▶ The problem
Retype the material word for word.

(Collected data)

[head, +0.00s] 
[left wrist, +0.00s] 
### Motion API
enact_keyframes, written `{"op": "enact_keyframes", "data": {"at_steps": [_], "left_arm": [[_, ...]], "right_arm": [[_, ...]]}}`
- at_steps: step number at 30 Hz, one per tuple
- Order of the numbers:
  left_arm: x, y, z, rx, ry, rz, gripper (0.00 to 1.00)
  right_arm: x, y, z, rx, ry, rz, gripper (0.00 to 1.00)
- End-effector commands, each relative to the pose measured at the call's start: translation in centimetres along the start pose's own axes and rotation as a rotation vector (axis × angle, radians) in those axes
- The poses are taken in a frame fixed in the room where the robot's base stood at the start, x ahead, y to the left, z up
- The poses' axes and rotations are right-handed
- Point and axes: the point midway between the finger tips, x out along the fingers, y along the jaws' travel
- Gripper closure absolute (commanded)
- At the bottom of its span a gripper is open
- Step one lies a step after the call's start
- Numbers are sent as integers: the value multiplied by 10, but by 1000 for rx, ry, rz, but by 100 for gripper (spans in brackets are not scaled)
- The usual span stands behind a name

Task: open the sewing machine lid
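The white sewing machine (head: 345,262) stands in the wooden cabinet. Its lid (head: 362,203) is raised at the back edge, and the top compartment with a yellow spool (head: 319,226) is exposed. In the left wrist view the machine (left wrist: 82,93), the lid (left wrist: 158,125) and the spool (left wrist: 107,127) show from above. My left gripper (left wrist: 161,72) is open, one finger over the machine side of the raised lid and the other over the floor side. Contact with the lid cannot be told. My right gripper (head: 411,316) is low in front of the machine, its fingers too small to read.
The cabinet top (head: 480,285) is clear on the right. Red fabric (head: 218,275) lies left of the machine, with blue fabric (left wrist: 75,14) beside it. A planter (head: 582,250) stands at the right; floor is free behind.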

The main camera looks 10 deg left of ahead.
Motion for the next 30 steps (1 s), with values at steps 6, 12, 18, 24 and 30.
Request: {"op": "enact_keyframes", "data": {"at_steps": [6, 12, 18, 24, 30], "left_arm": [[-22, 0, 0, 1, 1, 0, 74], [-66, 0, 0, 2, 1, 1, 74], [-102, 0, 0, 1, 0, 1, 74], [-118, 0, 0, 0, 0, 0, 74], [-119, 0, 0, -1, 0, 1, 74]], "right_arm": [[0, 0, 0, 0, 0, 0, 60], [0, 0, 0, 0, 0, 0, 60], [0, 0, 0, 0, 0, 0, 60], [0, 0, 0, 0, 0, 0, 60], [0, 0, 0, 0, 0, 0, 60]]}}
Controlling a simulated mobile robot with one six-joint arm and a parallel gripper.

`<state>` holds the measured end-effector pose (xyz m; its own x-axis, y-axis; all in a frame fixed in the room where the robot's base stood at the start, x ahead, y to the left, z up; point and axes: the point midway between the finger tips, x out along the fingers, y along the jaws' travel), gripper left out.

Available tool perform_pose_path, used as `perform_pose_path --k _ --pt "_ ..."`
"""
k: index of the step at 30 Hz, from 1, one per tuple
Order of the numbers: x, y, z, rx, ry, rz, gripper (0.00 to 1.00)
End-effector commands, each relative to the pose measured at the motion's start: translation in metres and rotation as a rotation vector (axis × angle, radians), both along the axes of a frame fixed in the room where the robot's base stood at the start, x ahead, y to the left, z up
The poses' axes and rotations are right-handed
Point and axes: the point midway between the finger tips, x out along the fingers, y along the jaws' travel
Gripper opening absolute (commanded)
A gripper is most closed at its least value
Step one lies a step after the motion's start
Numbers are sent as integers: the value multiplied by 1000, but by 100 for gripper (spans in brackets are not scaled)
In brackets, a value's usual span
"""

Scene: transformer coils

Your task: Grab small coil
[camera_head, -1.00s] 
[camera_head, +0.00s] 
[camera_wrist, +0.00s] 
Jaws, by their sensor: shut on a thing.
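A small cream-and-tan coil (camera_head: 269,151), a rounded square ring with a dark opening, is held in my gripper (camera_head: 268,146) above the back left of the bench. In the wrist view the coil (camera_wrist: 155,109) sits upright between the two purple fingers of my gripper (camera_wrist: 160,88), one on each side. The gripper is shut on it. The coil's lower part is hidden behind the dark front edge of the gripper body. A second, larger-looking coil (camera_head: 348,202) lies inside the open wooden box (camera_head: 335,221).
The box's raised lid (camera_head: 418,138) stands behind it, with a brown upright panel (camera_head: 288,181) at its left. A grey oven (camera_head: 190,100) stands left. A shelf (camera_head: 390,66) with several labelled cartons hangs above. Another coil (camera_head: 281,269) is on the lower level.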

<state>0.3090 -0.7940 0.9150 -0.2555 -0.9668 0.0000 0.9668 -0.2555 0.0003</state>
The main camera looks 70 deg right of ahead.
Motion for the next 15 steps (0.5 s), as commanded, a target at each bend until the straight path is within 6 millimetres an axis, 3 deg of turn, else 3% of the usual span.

▶ Solved problem
[head, +0.00s] 
[left wrist, +0.00s] 
### Motion API
enact_keyframes, written `{"op": "enact_keyframes", "data": {"at_steps": [_], "left_arm": [[_, ...]], "right_arm": [[_, ...]]}}`
- at_steps: step number at 30 Hz, one per tuple
- Order of the numbers:
  left_arm: x, y, z, rx, ry, rz, gripper (0.00 to 1.00)
  right_arm: x, y, z, rx, ry, rz, gripper (0.00 to 1.00)
- End-effector commands, each relative to the pose measured at the call's start: translation in centimetres along the start pose's own axes and rotation as a rotation vector (axis × angle, radians) in those axes
- The poses are taken in a frame fixed in the room where the robot's base stood at the start, x ahead, y to the left, z up
- The poses' axes and rotations are right-handed
- Point and axes: the point midway between the finger tips, x out along the fingers, y along the jaws' travel
- Gripper closure absolute (commanded)
- At the bottom of its span a gripper is open
- Step one lies a step after the call's start
- Numbers are sent as integers: the value multiplied by 10, but by 1000 for rx, ry, rz, but by 100 for gripper (spans in brackets are not scaled)
- The usual span stands behind a name

Task: open the sewing machine lid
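The white sewing machine (head: 345,262) stands in the wooden cabinet. Its lid (head: 362,203) is raised at the back edge, and the top compartment with a yellow spool (head: 319,226) is exposed. In the left wrist view the machine (left wrist: 82,93), the lid (left wrist: 158,125) and the spool (left wrist: 107,127) show from above. My left gripper (left wrist: 161,72) is open, one finger over the machine side of the raised lid and the other over the floor side. Contact with the lid cannot be told. My right gripper (head: 411,316) is low in front of the machine, its fingers too small to read.
The cabinet top (head: 480,285) is clear on the right. Red fabric (head: 218,275) lies left of the machine, with blue fabric (left wrist: 75,14) beside it. A planter (head: 582,250) stands at the right; floor is free behind.

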The main camera looks 10 deg left of ahead.
Motion for the next 30 steps (1 s), with values at steps 6, 12, 18, 24 and 30.
Request: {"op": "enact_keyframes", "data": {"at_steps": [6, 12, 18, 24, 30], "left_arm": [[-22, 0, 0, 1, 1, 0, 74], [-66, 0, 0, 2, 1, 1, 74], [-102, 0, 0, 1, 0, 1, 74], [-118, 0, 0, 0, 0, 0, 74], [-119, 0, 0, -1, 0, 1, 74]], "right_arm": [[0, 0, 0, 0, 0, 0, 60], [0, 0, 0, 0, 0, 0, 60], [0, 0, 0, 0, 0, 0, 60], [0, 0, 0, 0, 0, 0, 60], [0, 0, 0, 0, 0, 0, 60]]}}
Controlling a simulated mobile robot with one six-joint arm and a parallel gripper.

`<state>` holds the measured end-effector pose (xyz m; its own x-axis, y-axis; all in a frame fixed in the room where the robot's base stood at the start, x ahead, y to the left, z up; point and axes: the point midway between the finger tips, x out along the fingers, y along the jaws' travel), gripper left out.

Available tool perform_pose_path, used as `perform_pose_path --k _ --pt "_ ..."`
"""
k: index of the step at 30 Hz, from 1, one per tuple
Order of the numbers: x, y, z, rx, ry, rz, gripper (0.00 to 1.00)
End-effector commands, each relative to the pose measured at the motion's start: translation in metres and rotation as a rotation vector (axis × angle, radians), both along the axes of a frame fixed in the room where the robot's base stood at the start, x ahead, y to the left, z up
The poses' axes and rotations are right-handed
Point and axes: the point midway between the finger tips, x out along the fingers, y along the jaws' travel
Gripper opening absolute (commanded)
A gripper is most closed at its least value
Step one lies a step after the motion's start
Numbers are sent as integers: the value multiplied by 1000, but by 100 for gripper (spans in brackets are not scaled)
In brackets, a value's usual span
"""

Scene: transformer coils

Your task: Grab small coil
[camera_head, -1.00s] 
[camera_head, +0.00s] 
[camera_wrist, +0.00s] 
Jaws, by their sensor: shut on a thing.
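A small cream-and-tan coil (camera_head: 269,151), a rounded square ring with a dark opening, is held in my gripper (camera_head: 268,146) above the back left of the bench. In the wrist view the coil (camera_wrist: 155,109) sits upright between the two purple fingers of my gripper (camera_wrist: 160,88), one on each side. The gripper is shut on it. The coil's lower part is hidden behind the dark front edge of the gripper body. A second, larger-looking coil (camera_head: 348,202) lies inside the open wooden box (camera_head: 335,221).
The box's raised lid (camera_head: 418,138) stands behind it, with a brown upright panel (camera_head: 288,181) at its left. A grey oven (camera_head: 190,100) stands left. A shelf (camera_head: 390,66) with several labelled cartons hangs above. Another coil (camera_head: 281,269) is on the lower level.

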<state>0.3090 -0.7940 0.9150 -0.2555 -0.9668 0.0000 0.9668 -0.2555 0.0003</state>
The main camera looks 70 deg right of ahead.
Motion for the next 15 steps (0.5 s), as commanded, a target at each bend until the straight path is within 6 millimetres an axis, 3 deg of turn, else 3% of the usual span.

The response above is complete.